SALT LAKE CITY — Utah Attorney General Sean Reyes said Friday during a rally of gay marriage opponents that his defense of the state’s same-sex marriage ban in a federal appeals court is not motivated by hate.
Reyes said he decided to defend the 2004-voter approved ban to stand up for the state’s rights to define marriage as residents decide. He again declined to reveal his personal position on gay marriage, saying only that he has friend and families on both sides and empathy for all involved.
“I can assure you, we are not motivated by hate, we are not targeting out of animus or any sinister motives particular individuals or families in Utah,” said Reyes, who has been in office four months.
Reyes spoke during a rally at the Utah Capitol attended by about 100 supporters of Utah’s same-sex marriage ban.
They gathered to thank Reyes and stand up for what they called traditional marriage a day after a federal appeals court heard arguments about the constitutionality of the law. Utah is spending up to $300,000 to have a team of three outside attorneys defend the law in appeals court.

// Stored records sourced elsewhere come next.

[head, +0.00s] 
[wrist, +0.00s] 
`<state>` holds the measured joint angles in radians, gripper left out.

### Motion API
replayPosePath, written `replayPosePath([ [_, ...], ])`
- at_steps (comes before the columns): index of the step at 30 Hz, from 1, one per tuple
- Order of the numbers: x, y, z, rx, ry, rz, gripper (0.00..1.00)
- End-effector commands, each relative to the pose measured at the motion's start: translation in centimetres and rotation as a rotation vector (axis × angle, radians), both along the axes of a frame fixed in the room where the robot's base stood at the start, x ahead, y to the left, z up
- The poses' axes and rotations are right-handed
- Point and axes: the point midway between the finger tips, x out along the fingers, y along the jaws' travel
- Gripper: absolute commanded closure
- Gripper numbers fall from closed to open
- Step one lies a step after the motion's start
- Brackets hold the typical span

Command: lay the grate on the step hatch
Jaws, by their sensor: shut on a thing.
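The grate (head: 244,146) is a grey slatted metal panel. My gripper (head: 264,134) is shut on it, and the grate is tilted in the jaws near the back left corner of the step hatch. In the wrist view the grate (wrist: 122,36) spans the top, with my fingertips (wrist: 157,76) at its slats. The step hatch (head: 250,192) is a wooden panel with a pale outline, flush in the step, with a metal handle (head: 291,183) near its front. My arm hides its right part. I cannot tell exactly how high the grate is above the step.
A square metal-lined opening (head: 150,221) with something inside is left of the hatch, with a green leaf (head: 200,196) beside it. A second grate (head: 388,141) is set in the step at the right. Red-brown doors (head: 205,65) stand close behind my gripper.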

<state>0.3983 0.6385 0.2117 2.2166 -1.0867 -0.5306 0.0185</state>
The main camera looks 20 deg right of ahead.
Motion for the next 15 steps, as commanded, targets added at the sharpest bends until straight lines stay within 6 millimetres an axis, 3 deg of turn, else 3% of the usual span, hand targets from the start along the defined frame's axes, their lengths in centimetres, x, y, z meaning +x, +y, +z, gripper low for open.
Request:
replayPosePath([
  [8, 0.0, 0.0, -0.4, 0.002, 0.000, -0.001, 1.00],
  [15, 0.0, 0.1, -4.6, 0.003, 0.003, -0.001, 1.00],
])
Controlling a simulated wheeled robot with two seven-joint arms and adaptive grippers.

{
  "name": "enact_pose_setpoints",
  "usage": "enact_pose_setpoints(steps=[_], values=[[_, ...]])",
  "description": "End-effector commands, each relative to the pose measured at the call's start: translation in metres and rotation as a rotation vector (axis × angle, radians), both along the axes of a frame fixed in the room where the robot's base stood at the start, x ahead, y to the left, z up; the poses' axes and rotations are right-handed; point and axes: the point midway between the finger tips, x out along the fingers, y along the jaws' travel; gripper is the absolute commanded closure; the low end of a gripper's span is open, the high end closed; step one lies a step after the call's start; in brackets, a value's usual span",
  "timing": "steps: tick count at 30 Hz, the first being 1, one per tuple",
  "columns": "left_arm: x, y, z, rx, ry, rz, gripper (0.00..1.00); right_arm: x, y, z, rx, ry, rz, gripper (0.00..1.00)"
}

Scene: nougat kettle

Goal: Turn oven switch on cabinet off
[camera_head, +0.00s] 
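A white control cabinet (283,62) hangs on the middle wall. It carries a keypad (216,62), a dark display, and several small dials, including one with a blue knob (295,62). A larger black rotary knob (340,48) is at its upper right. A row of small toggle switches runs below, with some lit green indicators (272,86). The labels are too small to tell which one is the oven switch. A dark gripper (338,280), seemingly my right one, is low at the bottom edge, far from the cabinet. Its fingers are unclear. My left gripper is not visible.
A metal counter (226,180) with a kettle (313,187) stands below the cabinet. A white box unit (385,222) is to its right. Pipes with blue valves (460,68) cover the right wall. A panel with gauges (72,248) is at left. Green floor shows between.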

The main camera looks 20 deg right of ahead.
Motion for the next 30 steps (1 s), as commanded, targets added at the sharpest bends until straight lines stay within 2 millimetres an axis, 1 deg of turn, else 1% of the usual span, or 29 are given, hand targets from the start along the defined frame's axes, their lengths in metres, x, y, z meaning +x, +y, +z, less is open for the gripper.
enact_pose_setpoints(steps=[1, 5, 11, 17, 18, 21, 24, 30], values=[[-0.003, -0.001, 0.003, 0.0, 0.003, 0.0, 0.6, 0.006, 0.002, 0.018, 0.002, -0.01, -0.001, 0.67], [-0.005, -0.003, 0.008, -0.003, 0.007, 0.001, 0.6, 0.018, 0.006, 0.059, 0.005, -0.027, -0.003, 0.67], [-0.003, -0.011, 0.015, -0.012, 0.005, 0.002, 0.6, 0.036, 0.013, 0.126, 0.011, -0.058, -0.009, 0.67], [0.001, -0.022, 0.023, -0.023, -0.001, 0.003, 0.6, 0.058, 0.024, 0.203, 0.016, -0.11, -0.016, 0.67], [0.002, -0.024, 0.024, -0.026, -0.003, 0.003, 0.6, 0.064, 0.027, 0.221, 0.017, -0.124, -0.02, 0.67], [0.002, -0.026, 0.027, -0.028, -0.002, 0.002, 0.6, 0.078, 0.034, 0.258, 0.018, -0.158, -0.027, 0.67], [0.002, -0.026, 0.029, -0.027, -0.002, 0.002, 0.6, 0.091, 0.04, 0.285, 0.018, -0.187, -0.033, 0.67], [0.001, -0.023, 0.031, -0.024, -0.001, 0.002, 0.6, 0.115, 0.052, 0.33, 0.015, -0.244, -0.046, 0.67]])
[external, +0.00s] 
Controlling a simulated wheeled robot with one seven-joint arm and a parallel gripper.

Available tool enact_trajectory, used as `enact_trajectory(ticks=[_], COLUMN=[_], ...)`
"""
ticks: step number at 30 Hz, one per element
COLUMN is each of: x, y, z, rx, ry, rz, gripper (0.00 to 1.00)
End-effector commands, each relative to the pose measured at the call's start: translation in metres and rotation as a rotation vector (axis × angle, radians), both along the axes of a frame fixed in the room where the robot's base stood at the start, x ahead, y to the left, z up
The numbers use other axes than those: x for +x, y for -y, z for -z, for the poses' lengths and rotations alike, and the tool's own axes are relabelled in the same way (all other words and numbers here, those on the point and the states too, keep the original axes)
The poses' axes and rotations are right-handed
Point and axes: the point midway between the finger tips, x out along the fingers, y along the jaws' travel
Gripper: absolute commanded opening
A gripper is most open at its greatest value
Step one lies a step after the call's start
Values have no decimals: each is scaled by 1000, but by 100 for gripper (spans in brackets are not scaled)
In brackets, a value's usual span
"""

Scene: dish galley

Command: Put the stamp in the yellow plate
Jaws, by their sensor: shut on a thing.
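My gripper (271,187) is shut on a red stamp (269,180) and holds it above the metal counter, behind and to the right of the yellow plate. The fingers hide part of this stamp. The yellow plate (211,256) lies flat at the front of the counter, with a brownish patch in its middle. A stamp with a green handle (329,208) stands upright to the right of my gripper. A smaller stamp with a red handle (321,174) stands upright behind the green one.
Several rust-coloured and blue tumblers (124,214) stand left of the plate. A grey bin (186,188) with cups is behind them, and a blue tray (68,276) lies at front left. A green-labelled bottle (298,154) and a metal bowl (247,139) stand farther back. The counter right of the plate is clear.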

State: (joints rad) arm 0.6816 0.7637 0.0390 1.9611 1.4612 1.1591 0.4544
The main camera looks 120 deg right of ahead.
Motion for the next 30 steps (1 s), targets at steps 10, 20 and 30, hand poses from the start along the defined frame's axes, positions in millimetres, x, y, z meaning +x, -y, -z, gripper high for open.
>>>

Attorney generals in seven states —Virginia, Pennsylvania, California, Illinois, Nevada, Oregon and Kentucky — have declined to defend same-sex marriage bans.
During a hearing Thursday in Denver, three judges of the 10th Circuit Court of Appeals appeared divided about whether to uphold a ruling by a federal judge that overturned Utah’s gay marriage ban. A ruling is expected in the coming months.
The U.S. Supreme Court last year ruled that a law forbidding the federal government from recognizing same-sex marriages was unconstitutional, and, since then, eight federal judges have struck down state bans on gay marriage or the recognition of same-sex marriages from other states.
The climate has significantly changed since 2004, when several states, including Oklahoma and Utah, passed the bans. Polls show a majority of Americans back same-sex unions today.
The Utah rally was put on to show gay marriage opponents are still out there and don’t intend to give up. Speakers said marriages between a man and a woman are the only unions that ensure children are raised properly, echoing an argument made by state attorneys to the appeals court.
Mary Summerhayes held up a picture of two gay men with their adopted child, decrying the harm done to children raised without the love of a mother.
Chirley Rodriguez, a mother of six adult children from Lindon, Utah, held a sign that said: “Gay marriage destroys families.” Like many, Rodriguez said her religious views drive her beliefs: “Traditional marriage is God’s law.”
Organizers of the event reminded people in an email promoting the rally that just last weekend a leader in The Church of Jesus Christ of Latter-day Saints reiterated the church’s opposition to gay marriage, cautioning that while governments may redefine marriage, the Lord has not. More than two-thirds of Utah residents belong to the LDS church, including Rodriguez.